- **Your task**
Line by line, repeat the data below exactly, beginning at the first line and ending at the line with "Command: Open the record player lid". Omit pictures.

- **Recorded information**
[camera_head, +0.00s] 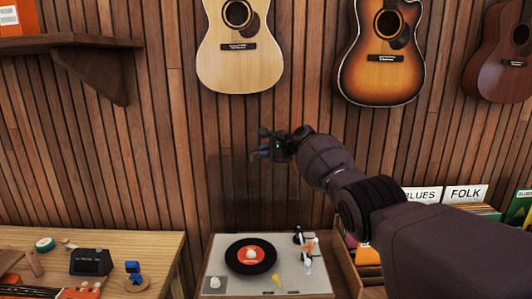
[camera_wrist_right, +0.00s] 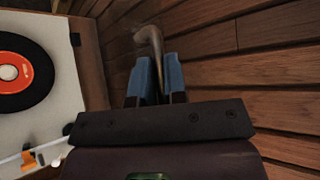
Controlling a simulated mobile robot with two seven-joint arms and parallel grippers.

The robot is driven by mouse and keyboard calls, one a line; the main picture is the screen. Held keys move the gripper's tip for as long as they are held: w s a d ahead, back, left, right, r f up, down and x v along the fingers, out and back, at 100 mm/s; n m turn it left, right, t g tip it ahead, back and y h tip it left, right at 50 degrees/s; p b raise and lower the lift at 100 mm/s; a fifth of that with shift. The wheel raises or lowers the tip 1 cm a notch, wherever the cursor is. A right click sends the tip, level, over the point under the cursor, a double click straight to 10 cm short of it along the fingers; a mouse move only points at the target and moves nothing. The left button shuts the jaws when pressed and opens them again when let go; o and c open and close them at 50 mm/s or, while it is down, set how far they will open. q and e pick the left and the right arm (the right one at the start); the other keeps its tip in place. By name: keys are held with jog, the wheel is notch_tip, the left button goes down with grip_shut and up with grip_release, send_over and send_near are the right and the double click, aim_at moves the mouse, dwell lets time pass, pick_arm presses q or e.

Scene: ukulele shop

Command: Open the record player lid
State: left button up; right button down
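The record player (camera_head: 222,258) stands at the bottom middle of the head view, with a black record (camera_head: 238,262) on its pale deck. Its clear, tinted lid (camera_head: 240,190) shows faintly as a raised, nearly upright panel behind the deck. My right gripper (camera_head: 265,148) is at the lid's top edge, high above the deck. In the right wrist view its two blue fingers (camera_wrist_right: 159,82) are close together, with a curved, brownish edge (camera_wrist_right: 150,40) running between them, seemingly the lid's rim. The deck and record (camera_wrist_right: 20,72) show at left there. My left gripper is out of view.
Guitars (camera_head: 240,70) hang on the slatted wood wall above and behind the gripper. A wooden workbench (camera_head: 130,245) with small tools stands at left. Record crates with BLUES and FOLK dividers (camera_head: 465,194) stand at right, partly behind my right arm.

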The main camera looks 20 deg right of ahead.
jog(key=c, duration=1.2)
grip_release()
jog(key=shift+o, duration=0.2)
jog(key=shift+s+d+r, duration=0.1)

- **Result of this task**
[camera_head, +0.00s] 
[camera_wrist_right, +0.00s] 
Controlling a simulated mobile robot with two seven-joint arms and parallel grippers.

The robot is driven by mouse and keyboard calls, one a line; the main picture is the screen. Held keys move the gripper's tip for as long as they are held: w s a d ahead, back, left, right, r f up, down and x v along the fingers, out and back, at 100 mm/s; n m turn it left, right, t g tip it ahead, back and y h tip it left, right at 50 degrees/s; p b raise and lower the lift at 100 mm/s; a fifth of that with shift. The wheel raises or lowers the tip 1 cm a notch, wherever the cursor is. A right click sends the tip, level, over the point under the cursor, a double click straight to 10 cm short of it along the fingers; a mouse move only points at the target and moves nothing. The left button shuts the jaws when pressed and opens them again when let go; o and c open and close them at 50 mm/s or, while it is down, set how far they will open. q and e pick the left and the right arm (the right one at the start); the other keeps its tip in place. By name: keys are held with jog, the wheel is notch_tip, the left button goes down with grip_shut and up with grip_release, send_over and send_near are the right and the double click, aim_at moves the mouse, dwell lets time pass, pick_arm presses q or e.

Scene: ukulele shop

Command: Open the record player lid

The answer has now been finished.